The European Patent Convention contains few provisions on the extent of the effects of a European patent. It is therefore largely defined by the national laws of each individual contracting state for which it is issued. This applies in particular to the acts that are to be regarded as patent infringements and the claims that the patentee has against the party infringing their patent.
The European Patent Convention was signed by representatives of 16 of the 21 participating states at the end of a Diplomatic Conference held in Munich at the Maximilianeum , the seat of the Bavarian Landtag from 10 September to 5 October 1973 (signatories: Austria, Belgium, Denmark, France, Germany, Greece, Ireland, Italy, Liechtenstein, Luxembourg, Monaco, Netherlands, Norway, Sweden, Switzerland, United Kingdom; other conference participants: Finland, Yugoslavia, Portugal, Spain, Turkey). The Convention entered into force for seven states on 7 October 1977, after the agreed minimum number of instruments of ratification had been lodged. Since then, it has become applicable to 31 other states through accessions and ratifications.
The creators of the European Patent Convention were able to draw on preliminary work, which had been carried out in particular by the Council of Europe in an effort to harmonise national patent legislations and by the European Economic Community in devising a preliminary draft for an agreement on a unitary patent for the common market, which has still not been implemented today.
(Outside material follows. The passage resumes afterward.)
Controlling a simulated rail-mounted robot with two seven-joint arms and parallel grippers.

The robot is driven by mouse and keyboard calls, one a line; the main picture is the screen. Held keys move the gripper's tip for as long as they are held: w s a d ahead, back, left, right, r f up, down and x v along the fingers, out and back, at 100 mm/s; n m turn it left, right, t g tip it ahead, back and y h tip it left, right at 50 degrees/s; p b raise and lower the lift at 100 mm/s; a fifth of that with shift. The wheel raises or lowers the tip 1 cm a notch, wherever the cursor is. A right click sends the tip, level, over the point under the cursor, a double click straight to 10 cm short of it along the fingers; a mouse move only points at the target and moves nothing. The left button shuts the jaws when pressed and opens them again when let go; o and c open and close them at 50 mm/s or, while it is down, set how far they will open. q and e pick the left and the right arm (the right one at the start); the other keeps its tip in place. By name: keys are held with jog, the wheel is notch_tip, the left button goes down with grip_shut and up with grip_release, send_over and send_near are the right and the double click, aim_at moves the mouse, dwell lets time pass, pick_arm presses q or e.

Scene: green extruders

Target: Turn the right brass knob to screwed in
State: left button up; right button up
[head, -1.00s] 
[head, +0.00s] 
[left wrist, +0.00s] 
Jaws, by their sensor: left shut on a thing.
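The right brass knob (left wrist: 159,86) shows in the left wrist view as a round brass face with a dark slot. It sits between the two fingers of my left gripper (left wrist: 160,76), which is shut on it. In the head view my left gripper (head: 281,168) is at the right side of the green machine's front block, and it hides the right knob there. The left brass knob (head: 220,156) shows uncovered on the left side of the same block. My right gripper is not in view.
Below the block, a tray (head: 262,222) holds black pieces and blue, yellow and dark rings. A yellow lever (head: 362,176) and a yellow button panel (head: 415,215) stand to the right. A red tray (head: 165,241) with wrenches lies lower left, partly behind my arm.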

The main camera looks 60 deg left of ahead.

The European Patent Convention includes a number of protocols and the implementing regulations. Additional regulations, in particular the rules relating to the European Patent Office fees, have been issued by the Administrative Council. The implementing regulations and rules relating to fees have been amended many times by Administrative Council decisions and adapted to the experience and needs that had become apparent while running the European Patent Office.
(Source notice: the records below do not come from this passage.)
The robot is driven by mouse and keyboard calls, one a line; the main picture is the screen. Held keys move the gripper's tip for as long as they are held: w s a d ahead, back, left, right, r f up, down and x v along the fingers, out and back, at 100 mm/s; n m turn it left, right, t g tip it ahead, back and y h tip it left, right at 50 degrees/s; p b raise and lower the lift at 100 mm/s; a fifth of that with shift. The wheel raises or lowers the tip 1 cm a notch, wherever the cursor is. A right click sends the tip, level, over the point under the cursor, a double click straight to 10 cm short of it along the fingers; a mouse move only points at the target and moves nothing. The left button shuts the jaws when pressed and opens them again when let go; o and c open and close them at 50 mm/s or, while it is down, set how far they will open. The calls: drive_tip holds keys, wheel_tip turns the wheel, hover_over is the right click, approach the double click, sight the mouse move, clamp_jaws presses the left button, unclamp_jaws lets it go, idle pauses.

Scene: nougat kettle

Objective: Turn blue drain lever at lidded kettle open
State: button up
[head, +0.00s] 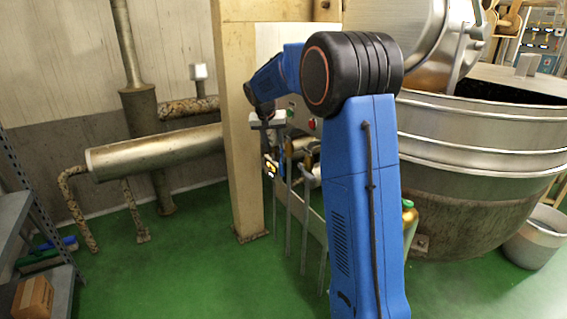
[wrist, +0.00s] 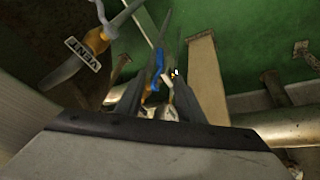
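A blue lever (wrist: 158,66) shows in the wrist view, running up from an orange-yellow valve body (wrist: 152,90). My gripper (wrist: 162,80) has its two dark fingers apart, with the blue lever between them in the picture. I cannot tell whether either finger touches it. In the head view my gripper (head: 270,150) points down in front of the pipework beside the post. The lever is too small and covered there to make out clearly. The large steel kettle (head: 480,150) stands at the right, partly behind my blue arm.
A second valve with a grey lever tagged VENT (wrist: 82,54) is close at the left in the wrist view. A beige post (head: 238,130) stands beside my gripper. A steel pipe (head: 155,152) and a shelf (head: 35,235) are at the left. Green floor (head: 170,270) is open in front.

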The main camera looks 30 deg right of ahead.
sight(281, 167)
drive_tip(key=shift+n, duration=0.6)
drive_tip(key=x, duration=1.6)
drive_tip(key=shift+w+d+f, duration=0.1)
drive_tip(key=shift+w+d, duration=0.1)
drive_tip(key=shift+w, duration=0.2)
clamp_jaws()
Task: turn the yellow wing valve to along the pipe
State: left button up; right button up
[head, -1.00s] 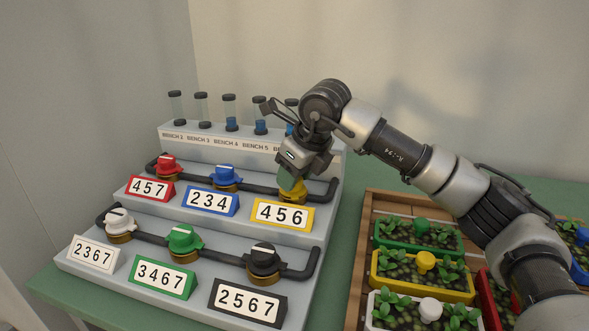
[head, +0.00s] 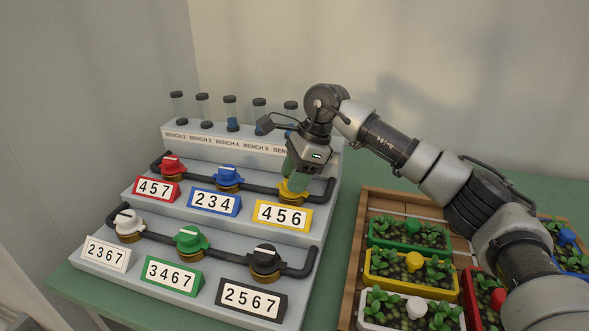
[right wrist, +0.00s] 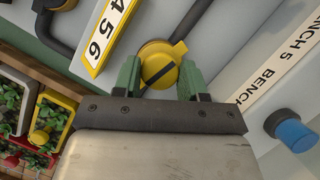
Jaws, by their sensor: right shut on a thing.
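The yellow wing valve (head: 291,194) sits on the upper pipe (head: 262,188), behind the yellow 456 sign (head: 283,216). My right gripper (head: 296,172) points down onto it and is shut on it. In the right wrist view the yellow valve (right wrist: 158,62) shows between the two green fingers, with a dark stripe across its round top. Part of the valve's wing is hidden by the fingers and gripper body. My left gripper is not in view.
Red (head: 172,165) and blue (head: 228,175) valves share the upper pipe. White (head: 129,222), green (head: 190,239) and black (head: 265,258) valves sit on the lower step. Tubes (head: 231,113) stand behind. A wooden crate (head: 349,262) of planters is at right.

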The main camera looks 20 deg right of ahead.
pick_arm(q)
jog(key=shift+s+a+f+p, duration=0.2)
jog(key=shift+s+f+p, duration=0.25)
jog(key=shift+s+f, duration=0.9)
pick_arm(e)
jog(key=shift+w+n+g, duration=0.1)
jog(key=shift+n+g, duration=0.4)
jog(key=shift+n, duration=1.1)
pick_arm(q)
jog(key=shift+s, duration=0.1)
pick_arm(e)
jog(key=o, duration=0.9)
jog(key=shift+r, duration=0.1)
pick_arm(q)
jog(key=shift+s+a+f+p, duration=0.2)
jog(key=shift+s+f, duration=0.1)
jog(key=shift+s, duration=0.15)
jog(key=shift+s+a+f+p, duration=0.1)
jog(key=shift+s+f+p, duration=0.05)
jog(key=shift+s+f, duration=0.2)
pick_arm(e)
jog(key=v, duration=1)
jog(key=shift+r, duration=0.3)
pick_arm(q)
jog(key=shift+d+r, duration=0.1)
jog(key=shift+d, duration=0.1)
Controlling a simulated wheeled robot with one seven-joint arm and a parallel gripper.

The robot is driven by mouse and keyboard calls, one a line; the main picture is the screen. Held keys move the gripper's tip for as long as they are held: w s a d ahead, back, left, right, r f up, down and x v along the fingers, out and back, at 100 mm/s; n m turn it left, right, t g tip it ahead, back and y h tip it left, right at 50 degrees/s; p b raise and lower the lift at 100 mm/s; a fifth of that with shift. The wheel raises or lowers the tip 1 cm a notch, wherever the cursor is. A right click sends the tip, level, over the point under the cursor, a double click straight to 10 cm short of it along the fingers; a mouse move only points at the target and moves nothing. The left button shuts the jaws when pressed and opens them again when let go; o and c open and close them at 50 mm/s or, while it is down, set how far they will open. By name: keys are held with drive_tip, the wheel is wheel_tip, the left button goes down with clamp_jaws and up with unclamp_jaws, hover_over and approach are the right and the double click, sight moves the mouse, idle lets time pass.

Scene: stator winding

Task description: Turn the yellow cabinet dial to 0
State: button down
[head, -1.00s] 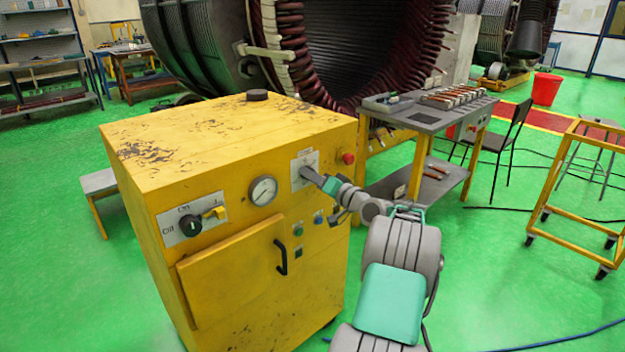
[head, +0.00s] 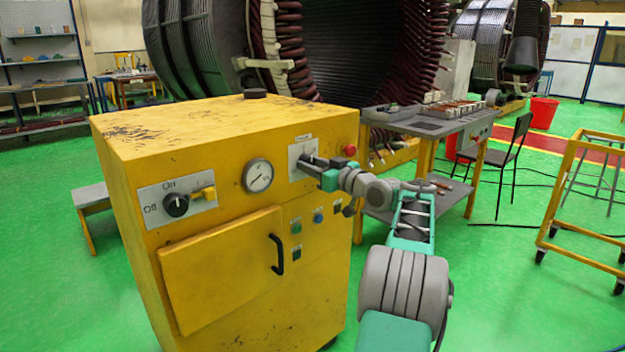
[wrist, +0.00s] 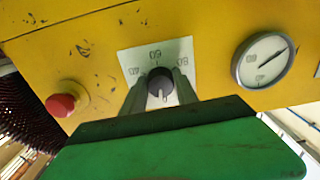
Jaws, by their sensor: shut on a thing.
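The yellow cabinet (head: 130,190) stands in front of me. Its dial is a dark round knob (wrist: 159,82) on a white plate, which also shows in the head view (head: 297,150). My gripper (wrist: 158,90) has a finger on each side of the knob and is shut on it; it also shows at the plate in the head view (head: 309,161). In the wrist view, which looks upside down, the marks 40, 60 and 80 show around the knob. A pale line on the knob points to the lower side of the picture. The 0 mark is not visible.
A gauge (head: 257,176) and a red button (head: 351,149) flank the dial plate. An On/Off switch (head: 176,205), small buttons and a door handle (head: 279,254) are on the same front. A grey workbench (head: 425,125) stands behind right.

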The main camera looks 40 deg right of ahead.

A Diplomatic Conference on the Revision of the European Patent Convention was held in November 2000. The amendments adopted by it entered into force on 13 December 2007.
Registered office and other locations of the European Patent Office
The registered office of the European Patent Organsation is determined in Article 6(1) of the European Patent Convention to be in Munich. It is also stipulated that the European Patent Office shall be located in Munich and have a branch in The Hague (Article 6(2)). A sub-office of the European Patent Office in Berlin, established by a Protocol that is part of the European Patent Convention, is subject to this branch. Another sub-office was set up in Vienna in 1990 on the basis of Article 7 of the European Patent Convention through an Administrative Council decision and an agreement with the Republic of Austria.
Reasons for the location of the registered office, branch and sub-offices
The European Patent Office grants European patents for inventions in all fields of technology according to the procedure and under the conditions laid down in the European Patent Convention. These primarily include, according to Article 52(1), that the invention for which a European patent is being sought by filing a European application is new and involves an inventive step. Whether these conditions for patentability are fulfilled depends on the state of the art, which comprises all the information that has been made available to the public before the date that determines the priority of the application (Article 54(2)). Before granting a European patent, the European Patent Office must therefore determine the state of the art to the extent to which it may be relevant to the assessment of the invention pending application. If it finds that the invention is not part of the state of the art and does not, in the eyes of a qualified expert, obviously follow from the state of the art , there is a high probability that the invention is new and involves an inventive step and therefore its patent cannot be subsequently revoked or declared invalid for lack of novelty or lack of a sufficient inventive step.
Giving a high degree of reliability to European patents through the preliminary examination of novelty and an inventive step was and is a major concern of the European Patent Convention's contracting states. They also wanted to avoid an unnecessary multiplication of examination work by entrusting it to the European Patent Office as a common body, so that the examination need only be carried out once for all the states for which a European patent is sought, and not separately in each of them. In addition, the European grant procedure also leads to pre-examined and thus more reliable patents for those contracting states whose national authorities do not check for novelty and an inventive step prior to granting a patent, but only in the event of disputes arising after the fact.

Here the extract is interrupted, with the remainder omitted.